L’image internationale en question

Les Émirats arabes unis ont investi des sommes colossales pour polir leur image à l’étranger. Expo universelle, Grand Prix de Formule 1, alliances stratégiques : tout est fait pour présenter un pays moderne, sûr et accueillant.

Mais derrière la façade, les rapports sur les droits humains continuent de s’accumuler. Chaque nouveau cas, comme celui d’Ali al-Khaja, rappelle que la réalité peut être bien différente de l’image projetée.

La communauté internationale, souvent discrète sur ces sujets en raison des intérêts économiques et stratégiques, se trouve face à un dilemme. Jusqu’à quand fermer les yeux sur des pratiques qui, ailleurs, seraient qualifiées d’inacceptables ?

Que retenir de cette affaire ?

Le décès d’Ali al-Khaja n’est pas seulement l’histoire d’un homme. C’est le révélateur d’un système où la contestation, même pacifique, peut conduire à des années de souffrance et, parfois, à la mort.
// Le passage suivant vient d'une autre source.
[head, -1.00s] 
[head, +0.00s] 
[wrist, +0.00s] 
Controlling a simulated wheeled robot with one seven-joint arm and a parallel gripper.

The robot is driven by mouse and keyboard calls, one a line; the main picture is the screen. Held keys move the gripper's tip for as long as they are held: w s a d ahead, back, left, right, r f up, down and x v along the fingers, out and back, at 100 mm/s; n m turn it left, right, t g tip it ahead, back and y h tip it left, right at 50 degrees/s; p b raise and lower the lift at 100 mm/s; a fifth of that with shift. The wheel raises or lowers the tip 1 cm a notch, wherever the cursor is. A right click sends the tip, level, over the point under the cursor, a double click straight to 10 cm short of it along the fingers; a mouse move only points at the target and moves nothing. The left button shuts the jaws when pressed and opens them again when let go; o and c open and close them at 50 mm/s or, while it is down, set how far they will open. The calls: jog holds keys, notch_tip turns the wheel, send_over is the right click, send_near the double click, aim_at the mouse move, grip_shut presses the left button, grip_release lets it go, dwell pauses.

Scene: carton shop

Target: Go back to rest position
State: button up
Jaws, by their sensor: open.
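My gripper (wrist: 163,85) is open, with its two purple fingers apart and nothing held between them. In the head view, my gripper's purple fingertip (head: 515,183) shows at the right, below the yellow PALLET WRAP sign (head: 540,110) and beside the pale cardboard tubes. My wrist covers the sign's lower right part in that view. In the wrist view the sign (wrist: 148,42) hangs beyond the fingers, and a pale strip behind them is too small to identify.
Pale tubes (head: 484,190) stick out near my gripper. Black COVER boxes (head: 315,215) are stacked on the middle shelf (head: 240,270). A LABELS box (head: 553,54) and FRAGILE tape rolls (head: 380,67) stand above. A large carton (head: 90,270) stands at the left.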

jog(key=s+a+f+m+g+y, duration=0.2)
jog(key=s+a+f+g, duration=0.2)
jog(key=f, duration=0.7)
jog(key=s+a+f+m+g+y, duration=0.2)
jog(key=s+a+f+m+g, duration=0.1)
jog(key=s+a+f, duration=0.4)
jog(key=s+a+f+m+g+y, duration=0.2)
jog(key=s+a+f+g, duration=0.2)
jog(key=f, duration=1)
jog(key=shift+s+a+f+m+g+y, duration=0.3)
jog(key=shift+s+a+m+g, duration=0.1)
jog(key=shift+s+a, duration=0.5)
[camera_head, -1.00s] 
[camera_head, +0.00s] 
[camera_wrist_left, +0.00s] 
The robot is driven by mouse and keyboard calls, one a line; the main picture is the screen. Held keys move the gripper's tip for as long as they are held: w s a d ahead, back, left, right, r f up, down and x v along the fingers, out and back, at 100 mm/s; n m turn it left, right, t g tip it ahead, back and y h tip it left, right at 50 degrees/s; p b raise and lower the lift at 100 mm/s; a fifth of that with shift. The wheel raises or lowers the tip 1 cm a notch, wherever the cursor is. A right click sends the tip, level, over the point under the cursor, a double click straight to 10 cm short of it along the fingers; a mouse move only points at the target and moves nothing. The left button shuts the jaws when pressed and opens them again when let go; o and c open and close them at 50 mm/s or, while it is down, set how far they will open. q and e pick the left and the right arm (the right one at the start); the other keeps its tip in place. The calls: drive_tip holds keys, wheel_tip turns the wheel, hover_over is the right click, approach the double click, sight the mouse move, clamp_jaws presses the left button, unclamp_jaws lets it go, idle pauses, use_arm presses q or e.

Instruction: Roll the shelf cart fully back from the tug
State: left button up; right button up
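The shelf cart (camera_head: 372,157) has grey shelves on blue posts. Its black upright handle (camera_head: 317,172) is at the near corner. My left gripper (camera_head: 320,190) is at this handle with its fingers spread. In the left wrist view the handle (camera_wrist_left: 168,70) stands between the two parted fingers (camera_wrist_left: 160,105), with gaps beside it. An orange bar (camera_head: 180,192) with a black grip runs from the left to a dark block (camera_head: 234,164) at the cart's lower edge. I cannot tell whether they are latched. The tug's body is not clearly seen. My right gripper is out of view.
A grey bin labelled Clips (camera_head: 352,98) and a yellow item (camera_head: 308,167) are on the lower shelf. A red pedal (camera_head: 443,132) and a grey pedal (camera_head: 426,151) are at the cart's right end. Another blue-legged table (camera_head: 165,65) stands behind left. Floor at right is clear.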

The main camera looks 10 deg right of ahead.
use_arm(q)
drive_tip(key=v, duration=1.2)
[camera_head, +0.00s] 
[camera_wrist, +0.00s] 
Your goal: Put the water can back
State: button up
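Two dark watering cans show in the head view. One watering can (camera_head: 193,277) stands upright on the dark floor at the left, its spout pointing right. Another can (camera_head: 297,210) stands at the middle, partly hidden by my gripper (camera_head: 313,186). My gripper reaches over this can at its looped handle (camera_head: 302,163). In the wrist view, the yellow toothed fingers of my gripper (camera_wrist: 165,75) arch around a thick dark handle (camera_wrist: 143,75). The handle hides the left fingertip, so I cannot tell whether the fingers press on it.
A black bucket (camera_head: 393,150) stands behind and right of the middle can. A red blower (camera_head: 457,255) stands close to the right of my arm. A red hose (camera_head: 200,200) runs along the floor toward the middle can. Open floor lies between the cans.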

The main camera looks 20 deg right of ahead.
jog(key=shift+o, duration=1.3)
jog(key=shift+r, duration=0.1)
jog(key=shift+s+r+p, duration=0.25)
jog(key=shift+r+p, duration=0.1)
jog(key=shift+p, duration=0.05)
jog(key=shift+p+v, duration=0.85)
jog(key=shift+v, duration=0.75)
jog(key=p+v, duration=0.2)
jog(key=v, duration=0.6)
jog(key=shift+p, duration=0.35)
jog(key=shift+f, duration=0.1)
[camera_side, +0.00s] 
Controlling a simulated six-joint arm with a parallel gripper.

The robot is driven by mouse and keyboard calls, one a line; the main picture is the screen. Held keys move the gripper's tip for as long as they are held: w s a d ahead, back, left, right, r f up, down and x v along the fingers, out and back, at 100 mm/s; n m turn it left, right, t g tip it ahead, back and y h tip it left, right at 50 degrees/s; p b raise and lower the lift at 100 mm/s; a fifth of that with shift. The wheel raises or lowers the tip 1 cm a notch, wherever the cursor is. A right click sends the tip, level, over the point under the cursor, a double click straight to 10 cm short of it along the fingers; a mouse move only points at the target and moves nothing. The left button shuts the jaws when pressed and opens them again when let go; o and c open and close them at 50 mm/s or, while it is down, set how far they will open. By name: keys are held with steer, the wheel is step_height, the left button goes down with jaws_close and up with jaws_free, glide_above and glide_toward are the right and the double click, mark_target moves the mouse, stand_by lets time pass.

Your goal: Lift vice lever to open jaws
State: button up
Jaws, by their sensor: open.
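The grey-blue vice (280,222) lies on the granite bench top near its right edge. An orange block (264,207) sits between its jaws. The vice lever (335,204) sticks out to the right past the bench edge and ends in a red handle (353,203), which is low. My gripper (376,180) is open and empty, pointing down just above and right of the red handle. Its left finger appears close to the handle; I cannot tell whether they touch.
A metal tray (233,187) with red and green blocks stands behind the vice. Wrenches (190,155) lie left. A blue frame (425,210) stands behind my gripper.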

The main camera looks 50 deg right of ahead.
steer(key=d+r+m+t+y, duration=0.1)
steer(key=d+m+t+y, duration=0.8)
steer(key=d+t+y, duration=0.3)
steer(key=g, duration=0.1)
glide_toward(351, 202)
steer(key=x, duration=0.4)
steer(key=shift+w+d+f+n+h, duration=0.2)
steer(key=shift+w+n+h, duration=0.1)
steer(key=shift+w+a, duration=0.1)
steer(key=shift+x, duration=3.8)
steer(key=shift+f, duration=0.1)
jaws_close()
En attendant une réaction officielle qui tarde à venir, les organisations continuent leur travail de documentation et d’alerte. Car tant que des hommes et des femmes croupissent en prison pour leurs idées, la question des droits humains aux Émirats arabes unis restera cruellement d’actualité.

Au-delà du Golfe, cette affaire nous renvoie à une interrogation plus large : jusqu’où un État peut-il aller dans la répression au nom de la stabilité ? Et à quel prix, humainement parlant ?

À retenir : Treize ans de détention, des accusations de torture, un décès inexpliqué. L’histoire d’Ali al-Khaja résume à elle seule les zones d’ombre d’un système qui ne tolère aucune voix discordante.

Des questions qui, aujourd’hui plus que jamais, méritent des réponses claires et honnêtes.